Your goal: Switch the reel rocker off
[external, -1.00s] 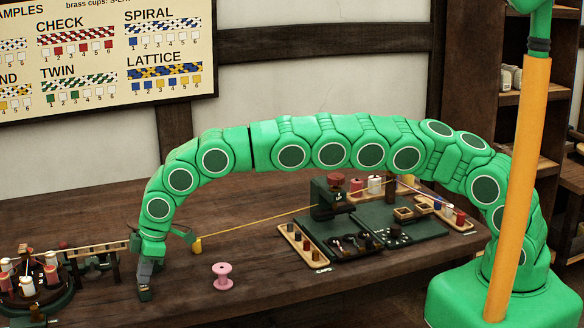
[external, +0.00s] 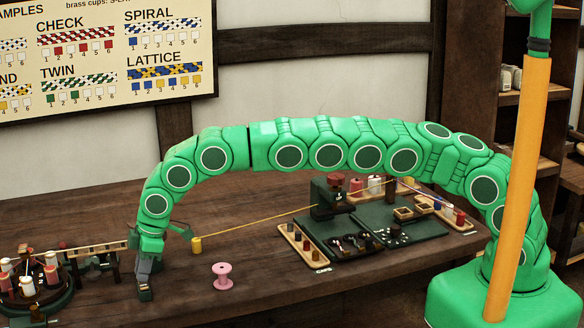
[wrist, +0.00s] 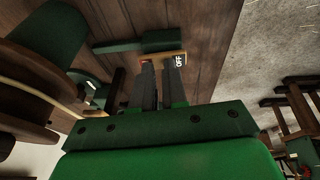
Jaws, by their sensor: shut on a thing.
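The reel rocker shows in the wrist view as a small plate (wrist: 181,58) with a white OFF label at its right end and a bit of red at its left. My gripper (wrist: 160,72) points at it, with its two dark fingers close together over the plate. The fingers are shut on the rocker's moving part, which they mostly hide, so its tilt cannot be told. In the external view my gripper (external: 145,290) reaches down to the table's front left, and the rocker is hidden there.
A braiding machine with bobbins (external: 28,283) stands left of my gripper. A pink spool (external: 222,275) and a yellow weight (external: 197,245) on a cord are to its right. Green work trays (external: 375,222) lie farther right on the wooden table (external: 270,285).

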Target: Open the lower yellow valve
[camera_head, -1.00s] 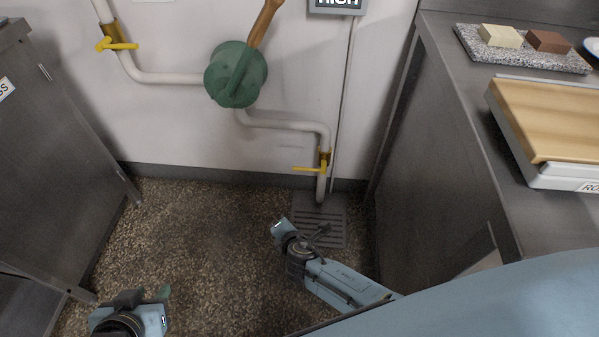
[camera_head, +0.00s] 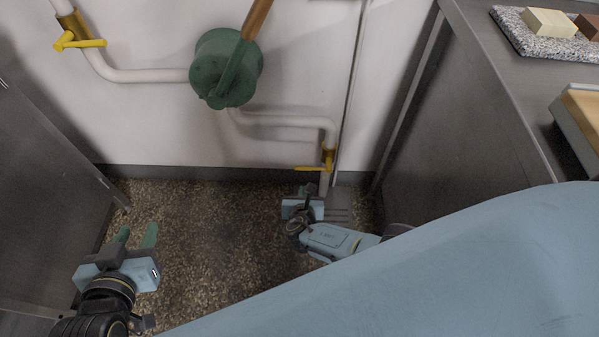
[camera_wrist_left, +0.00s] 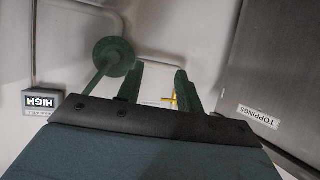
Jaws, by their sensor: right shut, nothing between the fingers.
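The lower yellow valve (camera_head: 327,160) sits on the white pipe near the floor, at the right end of the wall. Its lever points left and is about horizontal, across the upright pipe. My left gripper (camera_head: 136,234) is open and empty over the floor at lower left, well away from the lower valve. The left wrist view shows its two green fingers (camera_wrist_left: 158,84) apart, with a yellow valve part (camera_wrist_left: 172,99) beyond them, which seems to be the upper valve.
An upper yellow valve (camera_head: 78,43) is on the pipe at upper left. A green round pump (camera_head: 226,72) with a wooden handle is on the wall between them. Metal cabinets stand at left (camera_head: 40,190) and right (camera_head: 450,140). The speckled floor (camera_head: 215,235) between is clear.

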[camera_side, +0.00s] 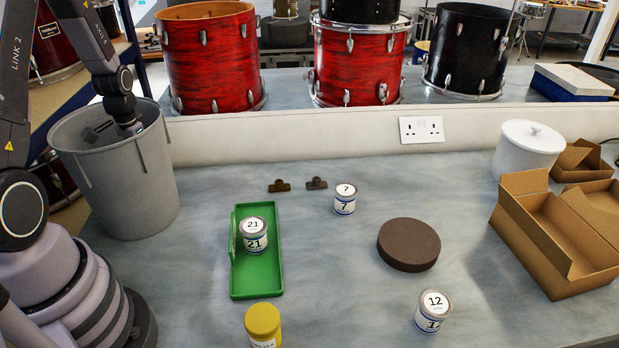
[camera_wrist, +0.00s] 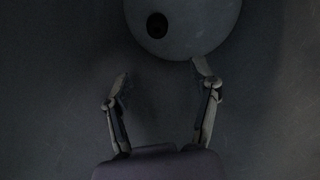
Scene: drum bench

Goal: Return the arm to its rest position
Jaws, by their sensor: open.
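My gripper (camera_side: 100,132) is lowered inside the mouth of the grey bin (camera_side: 125,185) at the left; the bin wall hides part of it in the side view. In the wrist view my gripper (camera_wrist: 162,75) is open, its two fingers apart with nothing between them. A round pale grey thing (camera_wrist: 190,35) with a dark round spot lies beyond the fingertips, near or touching the right one; I cannot tell what it is.
A green tray (camera_side: 242,290) holds can 21 (camera_side: 254,236). Can 7 (camera_side: 345,200), can 12 (camera_side: 432,312), a yellow-lidded jar (camera_side: 263,322), two clips (camera_side: 317,183), a brown disc (camera_side: 408,245), a white canister (camera_side: 527,152) and an open carton (camera_side: 545,235) stand apart on the bench.

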- _Work instructions_: Drop the images and repeat the data exactly.

- _Solution for this task_:
Your goal: Switch the reel rocker off
[external, -1.00s] 
[external, +0.00s] 
[wrist, +0.00s] 
Jaws, by their sensor: shut on a thing.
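The reel rocker shows in the wrist view as a small plate (wrist: 181,58) with a white OFF label at its right end and a bit of red at its left. My gripper (wrist: 160,72) points at it, with its two dark fingers close together over the plate. The fingers are shut on the rocker's moving part, which they mostly hide, so its tilt cannot be told. In the external view my gripper (external: 145,290) reaches down to the table's front left, and the rocker is hidden there.
A braiding machine with bobbins (external: 28,283) stands left of my gripper. A pink spool (external: 222,275) and a yellow weight (external: 197,245) on a cord are to its right. Green work trays (external: 375,222) lie farther right on the wooden table (external: 270,285).

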Target: Open the lower yellow valve
[camera_head, -1.00s] 
[camera_head, +0.00s] 
[camera_wrist_left, +0.00s] 
Jaws, by their sensor: right shut, nothing between the fingers.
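The lower yellow valve (camera_head: 327,160) sits on the white pipe near the floor, at the right end of the wall. Its lever points left and is about horizontal, across the upright pipe. My left gripper (camera_head: 136,234) is open and empty over the floor at lower left, well away from the lower valve. The left wrist view shows its two green fingers (camera_wrist_left: 158,84) apart, with a yellow valve part (camera_wrist_left: 172,99) beyond them, which seems to be the upper valve.
An upper yellow valve (camera_head: 78,43) is on the pipe at upper left. A green round pump (camera_head: 226,72) with a wooden handle is on the wall between them. Metal cabinets stand at left (camera_head: 40,190) and right (camera_head: 450,140). The speckled floor (camera_head: 215,235) between is clear.

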[camera_side, +0.00s] 
[camera_wrist, +0.00s] 
Scene: drum bench

Goal: Return the arm to its rest position
Jaws, by their sensor: open.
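My gripper (camera_side: 100,132) is lowered inside the mouth of the grey bin (camera_side: 125,185) at the left; the bin wall hides part of it in the side view. In the wrist view my gripper (camera_wrist: 162,75) is open, its two fingers apart with nothing between them. A round pale grey thing (camera_wrist: 190,35) with a dark round spot lies beyond the fingertips, near or touching the right one; I cannot tell what it is.
A green tray (camera_side: 242,290) holds can 21 (camera_side: 254,236). Can 7 (camera_side: 345,200), can 12 (camera_side: 432,312), a yellow-lidded jar (camera_side: 263,322), two clips (camera_side: 317,183), a brown disc (camera_side: 408,245), a white canister (camera_side: 527,152) and an open carton (camera_side: 545,235) stand apart on the bench.

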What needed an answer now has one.